## [Exercise goal]
Count how many lines hold the word "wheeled" and give that number as the whole answer.

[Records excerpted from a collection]
^^^^^^^^

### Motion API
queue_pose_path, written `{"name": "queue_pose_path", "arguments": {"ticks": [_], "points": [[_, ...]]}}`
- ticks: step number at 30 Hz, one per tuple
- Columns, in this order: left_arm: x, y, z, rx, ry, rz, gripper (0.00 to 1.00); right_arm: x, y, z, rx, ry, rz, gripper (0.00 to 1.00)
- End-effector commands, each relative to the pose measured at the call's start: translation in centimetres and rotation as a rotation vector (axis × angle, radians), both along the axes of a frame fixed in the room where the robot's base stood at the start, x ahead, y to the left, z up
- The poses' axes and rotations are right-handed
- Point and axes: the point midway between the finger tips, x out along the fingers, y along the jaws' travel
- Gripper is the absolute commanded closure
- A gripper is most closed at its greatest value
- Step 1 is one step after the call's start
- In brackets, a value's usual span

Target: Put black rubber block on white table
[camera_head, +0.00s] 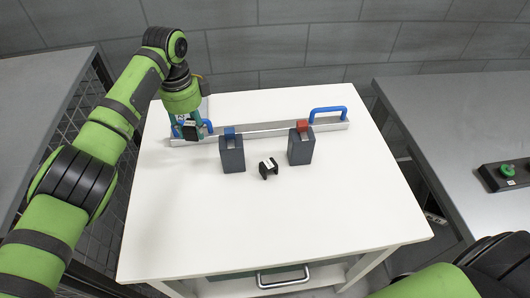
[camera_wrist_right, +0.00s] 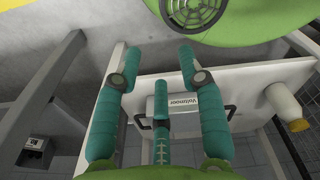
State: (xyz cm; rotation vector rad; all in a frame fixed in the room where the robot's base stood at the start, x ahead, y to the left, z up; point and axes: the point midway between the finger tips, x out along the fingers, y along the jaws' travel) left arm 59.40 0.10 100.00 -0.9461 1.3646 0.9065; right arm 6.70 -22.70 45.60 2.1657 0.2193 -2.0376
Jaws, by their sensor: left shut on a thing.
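The white table (camera_head: 190,220) fills the middle of the head view. My left gripper (camera_head: 187,122) is over its back left part, shut on a black block (camera_head: 193,131) near the left end of the metal rail. The gripper partly hides the rail's left blue handle (camera_head: 206,125). Another black rubber block (camera_head: 268,169), with a pale label, lies on the table in front of the rail. My right gripper (camera_wrist_right: 160,90) is open and empty in the right wrist view, its teal fingers spread.
The metal rail (camera_head: 265,132) runs along the table's back, with a blue handle (camera_head: 328,111) at right. Two dark grey blocks (camera_head: 232,155) (camera_head: 301,148) stand in front of it. A grey table (camera_head: 450,110) stands at right. The white table's front half is clear.

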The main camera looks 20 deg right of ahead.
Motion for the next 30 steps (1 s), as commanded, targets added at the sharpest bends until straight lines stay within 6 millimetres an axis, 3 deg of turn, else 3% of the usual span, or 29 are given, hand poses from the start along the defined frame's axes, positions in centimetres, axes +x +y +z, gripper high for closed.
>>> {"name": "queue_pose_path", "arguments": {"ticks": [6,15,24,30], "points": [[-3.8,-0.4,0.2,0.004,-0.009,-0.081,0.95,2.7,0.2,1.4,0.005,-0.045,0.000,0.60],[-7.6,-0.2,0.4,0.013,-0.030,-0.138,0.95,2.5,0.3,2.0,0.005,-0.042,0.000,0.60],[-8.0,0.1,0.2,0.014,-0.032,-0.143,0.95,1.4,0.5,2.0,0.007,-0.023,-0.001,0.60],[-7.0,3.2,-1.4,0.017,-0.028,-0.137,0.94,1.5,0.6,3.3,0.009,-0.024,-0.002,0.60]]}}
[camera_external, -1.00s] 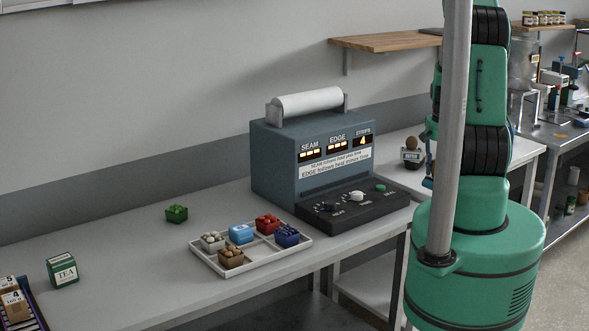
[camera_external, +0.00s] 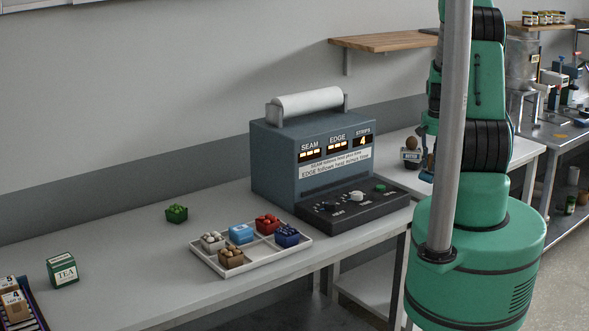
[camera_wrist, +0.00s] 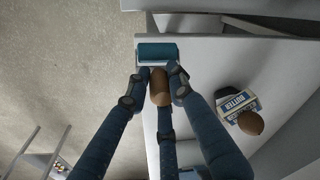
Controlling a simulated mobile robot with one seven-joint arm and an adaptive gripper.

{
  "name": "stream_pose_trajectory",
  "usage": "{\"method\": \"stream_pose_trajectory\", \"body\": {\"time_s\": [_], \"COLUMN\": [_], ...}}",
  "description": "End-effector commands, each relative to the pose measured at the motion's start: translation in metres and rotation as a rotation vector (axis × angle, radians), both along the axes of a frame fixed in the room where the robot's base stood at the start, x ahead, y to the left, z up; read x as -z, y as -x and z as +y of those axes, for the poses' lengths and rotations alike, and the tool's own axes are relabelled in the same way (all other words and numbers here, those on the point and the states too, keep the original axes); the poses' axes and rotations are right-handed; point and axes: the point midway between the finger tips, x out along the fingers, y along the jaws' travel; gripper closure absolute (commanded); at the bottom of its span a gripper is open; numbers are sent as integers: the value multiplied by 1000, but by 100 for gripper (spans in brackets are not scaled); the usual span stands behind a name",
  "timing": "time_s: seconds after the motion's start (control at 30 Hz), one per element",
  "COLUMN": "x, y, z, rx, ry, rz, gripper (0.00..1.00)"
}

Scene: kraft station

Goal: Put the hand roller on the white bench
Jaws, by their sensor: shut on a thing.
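The hand roller (camera_wrist: 158,52) has a teal cylinder and a brown wooden handle. It shows in the wrist view, at the top centre. My gripper (camera_wrist: 160,76) is shut on it, with dark blue fingers around the handle. The roller is near the edge of a white bench top (camera_wrist: 220,65); whether it touches the top or hangs above it, I cannot tell. In the external view the white bench (camera_external: 388,143) stands behind and right of the grey machine. My gripper there is mostly hidden by my column and arm, and the roller is not clearly visible.
A butter box (camera_wrist: 238,103) with a brown round thing on it stands on the bench, right of my gripper; it also shows in the external view (camera_external: 411,156). The grey machine (camera_external: 310,160) and a divided tray (camera_external: 215,267) of small tubs are on the nearer table.

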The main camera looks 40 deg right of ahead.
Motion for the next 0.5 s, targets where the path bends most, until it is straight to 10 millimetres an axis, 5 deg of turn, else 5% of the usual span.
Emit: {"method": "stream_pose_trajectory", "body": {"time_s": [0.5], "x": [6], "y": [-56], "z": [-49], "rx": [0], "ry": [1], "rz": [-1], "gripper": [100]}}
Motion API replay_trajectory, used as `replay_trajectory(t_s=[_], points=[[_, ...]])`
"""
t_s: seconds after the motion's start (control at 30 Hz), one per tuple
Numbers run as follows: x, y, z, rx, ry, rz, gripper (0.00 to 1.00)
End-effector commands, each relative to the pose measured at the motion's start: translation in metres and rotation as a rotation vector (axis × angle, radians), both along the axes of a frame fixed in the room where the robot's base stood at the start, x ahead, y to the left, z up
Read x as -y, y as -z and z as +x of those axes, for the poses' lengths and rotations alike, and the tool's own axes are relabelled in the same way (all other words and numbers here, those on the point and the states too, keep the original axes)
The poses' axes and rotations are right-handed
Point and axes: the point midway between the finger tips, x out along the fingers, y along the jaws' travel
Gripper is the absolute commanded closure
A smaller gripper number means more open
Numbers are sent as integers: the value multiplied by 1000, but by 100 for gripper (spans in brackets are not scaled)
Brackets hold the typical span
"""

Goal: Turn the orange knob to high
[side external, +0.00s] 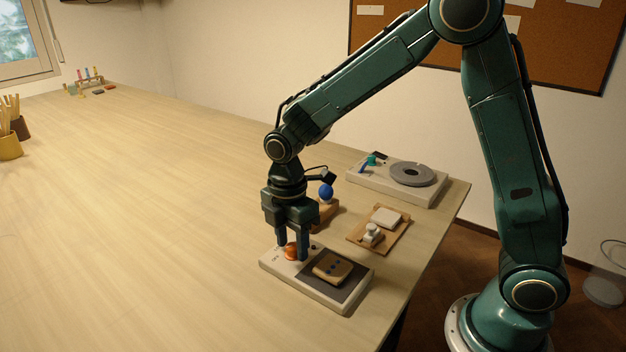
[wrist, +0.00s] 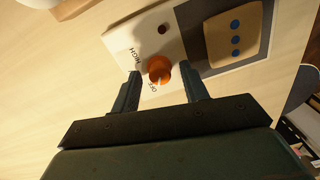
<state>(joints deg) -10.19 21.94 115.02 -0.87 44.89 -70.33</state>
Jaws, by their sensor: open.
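The orange knob (wrist: 159,68) sits on a white panel (wrist: 120,38) with the words HIGH and OFF printed beside it. A pale pointer mark on the knob faces the OFF label in the wrist view. In the side view the knob (side external: 290,252) is partly hidden by a finger. My gripper (wrist: 162,85) is open, with one finger on each side of the knob. Its fingertips (side external: 292,253) are down close to the panel in the side view. I cannot tell whether either finger touches the knob.
A wooden block with blue dots (side external: 332,266) lies on the panel's dark pad (side external: 308,276). Behind are a blue ball (side external: 325,192), a wooden board (side external: 357,235) with white pieces, and a device with a grey disc (side external: 412,174). The table's left side is mostly clear.

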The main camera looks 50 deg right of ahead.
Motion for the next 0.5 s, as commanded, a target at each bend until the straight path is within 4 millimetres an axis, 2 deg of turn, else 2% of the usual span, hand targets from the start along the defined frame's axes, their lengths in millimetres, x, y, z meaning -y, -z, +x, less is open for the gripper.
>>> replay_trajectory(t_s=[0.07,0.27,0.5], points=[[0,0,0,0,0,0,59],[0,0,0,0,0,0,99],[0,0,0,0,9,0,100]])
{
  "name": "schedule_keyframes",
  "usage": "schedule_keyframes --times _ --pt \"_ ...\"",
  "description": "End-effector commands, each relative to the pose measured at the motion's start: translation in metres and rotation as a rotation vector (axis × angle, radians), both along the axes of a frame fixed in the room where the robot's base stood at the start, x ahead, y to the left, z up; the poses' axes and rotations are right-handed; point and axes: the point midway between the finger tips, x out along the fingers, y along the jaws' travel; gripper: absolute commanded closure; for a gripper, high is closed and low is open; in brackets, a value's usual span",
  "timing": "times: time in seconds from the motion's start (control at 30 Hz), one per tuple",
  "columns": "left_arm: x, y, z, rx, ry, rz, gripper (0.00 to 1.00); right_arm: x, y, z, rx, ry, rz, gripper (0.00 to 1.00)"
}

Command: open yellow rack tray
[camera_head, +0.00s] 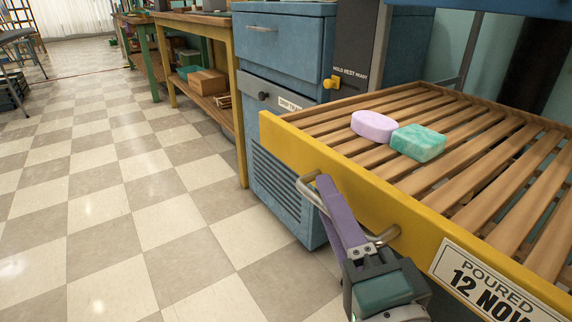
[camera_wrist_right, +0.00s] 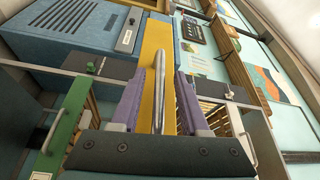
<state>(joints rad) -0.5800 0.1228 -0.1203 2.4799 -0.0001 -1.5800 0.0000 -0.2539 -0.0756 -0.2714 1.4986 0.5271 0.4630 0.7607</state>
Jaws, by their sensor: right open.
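The yellow rack tray (camera_head: 300,148) has a yellow front board and a wooden slatted bed, which shows widely behind the board. A lilac soap bar (camera_head: 373,125) and a green marbled soap bar (camera_head: 418,142) lie on the slats. A metal bar handle (camera_head: 384,237) is fixed to the front board. My right gripper (camera_head: 322,186) is at this handle, its purple fingers partly hiding it. In the wrist view, the handle (camera_wrist_right: 171,88) runs between the two spread fingers (camera_wrist_right: 160,100), with a gap visible on its left. My left gripper is not in view.
A blue cabinet (camera_head: 283,85) with drawers stands directly behind the tray's left end. A wooden bench (camera_head: 197,20) with boxes on its lower shelf stands farther back. A label reading "POURED" (camera_head: 490,290) is on the tray front. The checkered floor (camera_head: 130,210) at left is clear.

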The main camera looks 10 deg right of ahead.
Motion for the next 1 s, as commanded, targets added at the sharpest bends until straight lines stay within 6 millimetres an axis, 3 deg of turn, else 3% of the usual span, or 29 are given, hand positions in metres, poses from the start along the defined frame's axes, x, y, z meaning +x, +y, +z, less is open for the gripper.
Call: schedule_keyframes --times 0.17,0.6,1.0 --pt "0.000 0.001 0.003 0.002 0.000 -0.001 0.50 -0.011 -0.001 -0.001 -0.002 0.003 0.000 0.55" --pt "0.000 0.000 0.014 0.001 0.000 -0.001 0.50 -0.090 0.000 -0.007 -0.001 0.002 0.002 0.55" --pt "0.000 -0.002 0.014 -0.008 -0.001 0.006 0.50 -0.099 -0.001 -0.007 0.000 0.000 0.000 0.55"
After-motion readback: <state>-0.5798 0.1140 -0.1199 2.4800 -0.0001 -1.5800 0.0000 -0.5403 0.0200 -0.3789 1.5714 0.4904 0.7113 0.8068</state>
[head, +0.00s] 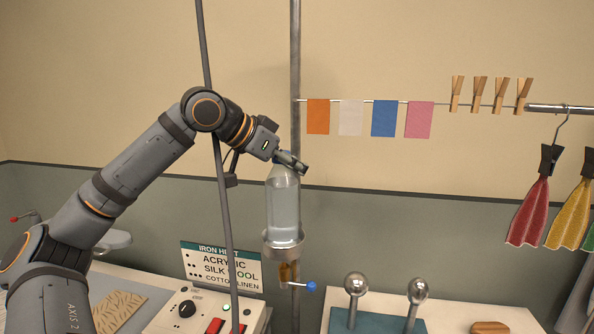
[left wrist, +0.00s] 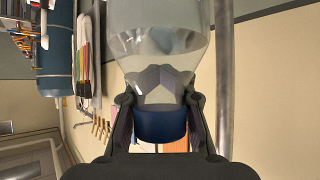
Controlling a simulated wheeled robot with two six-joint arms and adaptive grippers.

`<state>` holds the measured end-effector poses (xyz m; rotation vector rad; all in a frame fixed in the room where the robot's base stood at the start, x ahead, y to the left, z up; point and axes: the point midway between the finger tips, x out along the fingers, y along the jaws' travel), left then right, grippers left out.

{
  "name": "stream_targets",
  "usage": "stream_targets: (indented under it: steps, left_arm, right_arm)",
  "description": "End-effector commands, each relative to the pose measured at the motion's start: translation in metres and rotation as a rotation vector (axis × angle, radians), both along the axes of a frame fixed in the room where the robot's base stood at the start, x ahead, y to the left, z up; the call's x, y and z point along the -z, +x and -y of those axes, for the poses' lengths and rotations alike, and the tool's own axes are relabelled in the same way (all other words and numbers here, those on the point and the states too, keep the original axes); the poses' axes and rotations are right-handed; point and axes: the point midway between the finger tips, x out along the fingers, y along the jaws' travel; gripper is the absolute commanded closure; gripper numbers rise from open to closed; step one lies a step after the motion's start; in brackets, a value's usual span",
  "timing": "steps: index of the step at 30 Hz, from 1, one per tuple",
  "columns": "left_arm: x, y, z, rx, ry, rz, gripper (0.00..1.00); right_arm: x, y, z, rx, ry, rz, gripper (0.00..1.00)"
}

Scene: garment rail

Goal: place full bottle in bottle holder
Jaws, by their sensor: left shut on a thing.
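The clear bottle (head: 283,202) stands upright in the head view, holding clear liquid. Its lower end meets the metal ring-shaped bottle holder (head: 283,243), which is beside the vertical pole; the base is hidden by the holder's rim, so I cannot tell how deep it sits. My left gripper (head: 290,161) is shut on the bottle's neck at the top. In the left wrist view the bottle (left wrist: 160,45) lies between the two fingers (left wrist: 160,112), with its dark blue cap (left wrist: 159,122) close to the palm. My right gripper is not in view.
A metal pole (head: 295,60) rises right behind the bottle, and a thinner grey rod (head: 207,60) stands left of it. A blue-tipped lever (head: 311,286) is below the holder. Coloured cloths (head: 384,118) and clothespins (head: 479,94) hang at right. A control box (head: 190,308) stands below.

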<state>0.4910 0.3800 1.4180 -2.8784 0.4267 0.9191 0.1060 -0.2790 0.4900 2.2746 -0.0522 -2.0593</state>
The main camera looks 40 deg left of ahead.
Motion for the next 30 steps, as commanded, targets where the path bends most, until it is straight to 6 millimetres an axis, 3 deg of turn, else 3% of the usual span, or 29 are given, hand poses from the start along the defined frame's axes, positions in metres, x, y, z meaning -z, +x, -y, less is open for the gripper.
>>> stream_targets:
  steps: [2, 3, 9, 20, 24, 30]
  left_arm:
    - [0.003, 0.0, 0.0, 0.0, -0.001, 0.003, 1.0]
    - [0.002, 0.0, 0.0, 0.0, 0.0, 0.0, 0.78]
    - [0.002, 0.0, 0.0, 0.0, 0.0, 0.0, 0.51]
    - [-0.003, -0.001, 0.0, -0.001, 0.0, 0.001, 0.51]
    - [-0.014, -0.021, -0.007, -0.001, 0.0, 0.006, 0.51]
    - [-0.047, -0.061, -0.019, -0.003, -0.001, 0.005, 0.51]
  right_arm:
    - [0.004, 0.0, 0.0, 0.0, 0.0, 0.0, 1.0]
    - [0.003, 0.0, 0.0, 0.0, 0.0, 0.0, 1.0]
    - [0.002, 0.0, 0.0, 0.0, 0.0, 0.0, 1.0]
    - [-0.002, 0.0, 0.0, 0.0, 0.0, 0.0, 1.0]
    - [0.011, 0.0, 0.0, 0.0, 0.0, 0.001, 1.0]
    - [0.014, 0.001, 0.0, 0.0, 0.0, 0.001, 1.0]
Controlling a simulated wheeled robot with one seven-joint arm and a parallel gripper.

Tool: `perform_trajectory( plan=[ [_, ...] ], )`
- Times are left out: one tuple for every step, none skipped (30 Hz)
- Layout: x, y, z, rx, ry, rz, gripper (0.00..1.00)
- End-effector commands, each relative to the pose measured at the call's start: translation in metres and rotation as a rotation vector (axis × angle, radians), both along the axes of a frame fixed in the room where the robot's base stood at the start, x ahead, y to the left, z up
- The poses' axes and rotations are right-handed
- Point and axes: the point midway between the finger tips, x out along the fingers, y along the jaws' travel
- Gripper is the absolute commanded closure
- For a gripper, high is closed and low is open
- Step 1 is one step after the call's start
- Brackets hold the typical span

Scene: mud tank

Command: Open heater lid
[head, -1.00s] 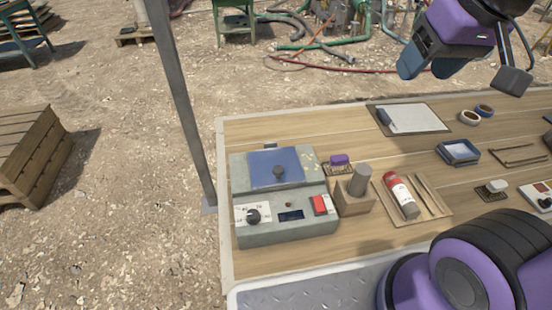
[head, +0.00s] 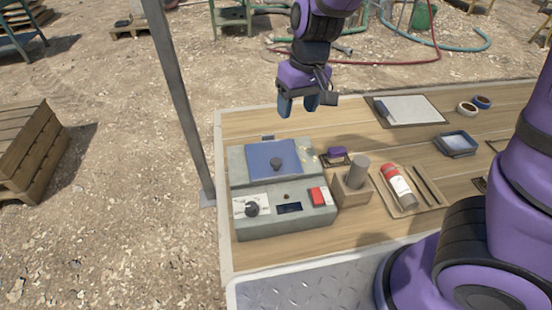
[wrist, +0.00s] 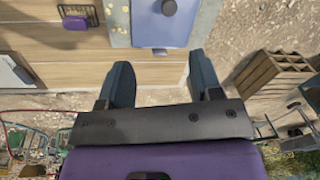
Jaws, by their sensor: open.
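The heater is a grey-green box (head: 312,219) at the left end of the wooden table. My gripper (head: 298,106) is above and behind the heater, pointing down, open and empty. The gripper touches nothing.
A wooden block with a grey cylinder (head: 357,173) stands right of the heater. A purple block (head: 337,152) on a rack is behind it. A tray with a red and white canister (head: 396,184) lies further right. A metal post (head: 181,99) rises by the table's left edge.

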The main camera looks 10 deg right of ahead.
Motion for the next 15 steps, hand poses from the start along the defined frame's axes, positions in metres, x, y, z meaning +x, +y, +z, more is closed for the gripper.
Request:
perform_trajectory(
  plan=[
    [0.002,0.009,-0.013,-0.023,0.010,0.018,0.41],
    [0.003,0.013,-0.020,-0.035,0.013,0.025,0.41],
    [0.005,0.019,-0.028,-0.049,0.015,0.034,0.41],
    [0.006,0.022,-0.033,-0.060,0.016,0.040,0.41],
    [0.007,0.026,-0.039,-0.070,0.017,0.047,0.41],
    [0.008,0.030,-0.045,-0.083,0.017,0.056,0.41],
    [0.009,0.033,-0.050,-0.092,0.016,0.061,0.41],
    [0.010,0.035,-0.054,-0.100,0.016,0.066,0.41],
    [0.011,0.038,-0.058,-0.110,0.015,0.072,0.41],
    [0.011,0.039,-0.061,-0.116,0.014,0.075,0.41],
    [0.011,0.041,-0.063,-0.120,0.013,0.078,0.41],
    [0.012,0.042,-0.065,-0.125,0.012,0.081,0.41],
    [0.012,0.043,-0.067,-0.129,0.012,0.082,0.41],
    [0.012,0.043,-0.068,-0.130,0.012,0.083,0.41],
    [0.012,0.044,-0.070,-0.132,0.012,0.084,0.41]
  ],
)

^^^^^^^^

## [Full response]
2